William Eggleston. Untitled, 1974 (Karen Chatham, left, with the artist's cousin Lesa Aldridge, in Memphis, Tennessee). Wilson Centre for Photography. © Eggleston Artistic Trust.

The room containing the celebrities and family portraits also features a concise description of Eggleston’s contribution to colour photography as an art form. Eggleston was one of the first to employ for the purposes of fine art the complicated dye transfer printing process, in which an RGB (red, green, blue) negative is transferred to separate cyan, magenta and yellow layers, which are then printed over one another in precise registration. This process accounts for the rich colour seen in many of Eggleston’s prints.

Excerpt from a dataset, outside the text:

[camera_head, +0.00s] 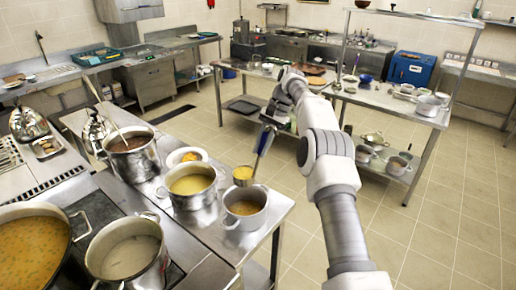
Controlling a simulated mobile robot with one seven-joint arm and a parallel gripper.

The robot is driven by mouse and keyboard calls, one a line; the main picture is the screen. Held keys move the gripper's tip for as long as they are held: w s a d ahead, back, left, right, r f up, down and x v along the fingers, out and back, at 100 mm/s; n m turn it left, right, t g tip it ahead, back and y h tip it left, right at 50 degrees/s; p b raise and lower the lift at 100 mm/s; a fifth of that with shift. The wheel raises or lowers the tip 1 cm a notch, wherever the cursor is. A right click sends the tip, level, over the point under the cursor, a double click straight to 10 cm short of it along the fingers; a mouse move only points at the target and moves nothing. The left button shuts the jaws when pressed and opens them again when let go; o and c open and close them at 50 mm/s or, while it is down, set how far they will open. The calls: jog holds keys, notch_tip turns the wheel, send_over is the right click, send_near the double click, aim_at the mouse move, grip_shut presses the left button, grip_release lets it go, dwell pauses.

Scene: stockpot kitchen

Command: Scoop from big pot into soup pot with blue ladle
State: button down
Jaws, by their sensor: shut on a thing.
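My gripper (269,121) is shut on the blue ladle (264,141) by its upper handle. The ladle hangs down with a slight tilt, and its bowl, with yellow contents, is just behind the small brown-soup pot (245,222). A large pot (78,250) of orange soup with green bits is at the lower left, cut off by the frame. Beside it stands a steel pot (140,262) with pale contents. A pot (190,198) of yellow soup stands left of the ladle. Which pots the task means by big pot and soup pot I cannot tell.
A tall pot (135,165) of dark soup with a utensil in it stands further back. A plate (173,158) with yellow food lies behind the yellow-soup pot. A shelved steel table (425,118) with a blue box (411,69) is at the back right. The right floor is clear.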

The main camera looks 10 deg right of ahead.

Technological experimentation had also been discussed briefly earlier in the exhibition alongside the film work Stranded in Canton (1973-4), for which Eggleston used one of the earliest models of home video camera, but the odd and inconsistent placement of both this and the wall panel about colour underplayed the importance of technical information regarding Eggleston’s practice.

With extended captions providing most of the interpretation in this show, the curatorial approach felt disparate: one moment biographical, the next formalist (with one text placing great weight on the red sparkling jelly-bean-like buttons of a subject’s dress), and at times technologically led, all alongside the prevailing focus on the artist’s social circle and famous connections. At first, this seemed logical, as the images seemed to dictate the different ways in which they were understood and written about. But there also appeared to be glaring omissions among the plethora of approaches – what of the racial and political context of the Southern states at the time, for instance? The viewer was left without the cohesive idea of Eggleston’s portraiture that he or she might expect of so “comprehensive” and unprecedented a show. This is appropriate, though, for an exhibition that brings together under the auspices of “portraiture” many images that go beyond the limits of that genre.